-- BEGIN Information provided --

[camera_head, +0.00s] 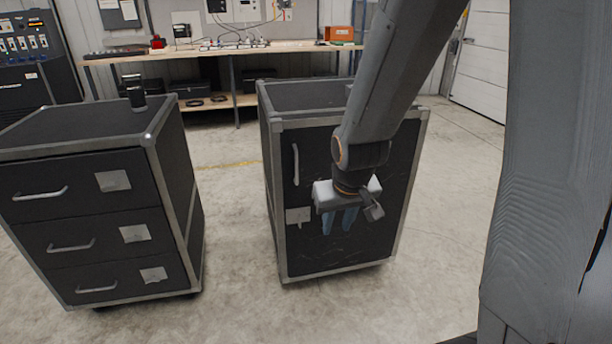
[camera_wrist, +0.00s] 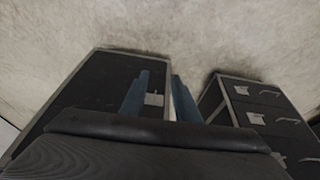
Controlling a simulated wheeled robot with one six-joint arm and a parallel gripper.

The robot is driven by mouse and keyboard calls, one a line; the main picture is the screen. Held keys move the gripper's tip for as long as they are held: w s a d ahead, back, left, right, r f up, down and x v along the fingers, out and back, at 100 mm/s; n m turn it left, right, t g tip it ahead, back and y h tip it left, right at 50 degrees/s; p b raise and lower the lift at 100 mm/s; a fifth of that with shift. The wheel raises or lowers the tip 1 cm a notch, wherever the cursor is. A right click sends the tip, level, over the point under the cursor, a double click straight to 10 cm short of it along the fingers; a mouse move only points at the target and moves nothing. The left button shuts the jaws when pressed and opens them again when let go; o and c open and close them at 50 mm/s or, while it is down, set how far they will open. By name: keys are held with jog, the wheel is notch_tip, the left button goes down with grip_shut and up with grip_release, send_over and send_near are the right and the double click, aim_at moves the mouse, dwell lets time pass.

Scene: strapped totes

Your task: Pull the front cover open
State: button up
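A black tote with grey metal edging stands in the middle of the head view. Its front cover (camera_head: 330,245) is a flat black panel and looks closed. My gripper (camera_head: 340,222) hangs in front of the cover, right of and lower than the handle, fingers pointing down. The two blue fingers are apart with nothing between them. In the wrist view the fingers (camera_wrist: 158,100) are also apart, with the tote (camera_wrist: 90,85) beyond them; the handle is not clear there.
A black drawer cabinet (camera_head: 90,222) with several handles stands to the left, with a dark object (camera_head: 135,92) on top. A workbench (camera_head: 215,52) with tools runs along the back. Concrete floor is free between the cabinets and in front of the tote.

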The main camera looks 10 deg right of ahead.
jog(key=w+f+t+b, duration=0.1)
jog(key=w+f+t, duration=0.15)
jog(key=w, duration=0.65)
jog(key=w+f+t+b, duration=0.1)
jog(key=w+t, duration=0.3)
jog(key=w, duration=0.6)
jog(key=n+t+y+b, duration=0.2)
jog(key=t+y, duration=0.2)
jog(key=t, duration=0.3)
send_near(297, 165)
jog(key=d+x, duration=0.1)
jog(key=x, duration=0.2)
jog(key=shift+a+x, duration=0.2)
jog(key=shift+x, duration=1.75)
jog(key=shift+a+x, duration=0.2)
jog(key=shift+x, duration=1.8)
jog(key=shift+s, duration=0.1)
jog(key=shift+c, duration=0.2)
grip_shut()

-- END Information provided --

Your task is to reproduce exactly the lines from the start of the data above through the line containing "Controlling a simulated", leaving every picture out.

- _Solution_
[camera_head, +0.00s] 
[camera_wrist, +0.00s] 
Controlling a simulated wheeled robot with one six-joint arm and a parallel gripper.

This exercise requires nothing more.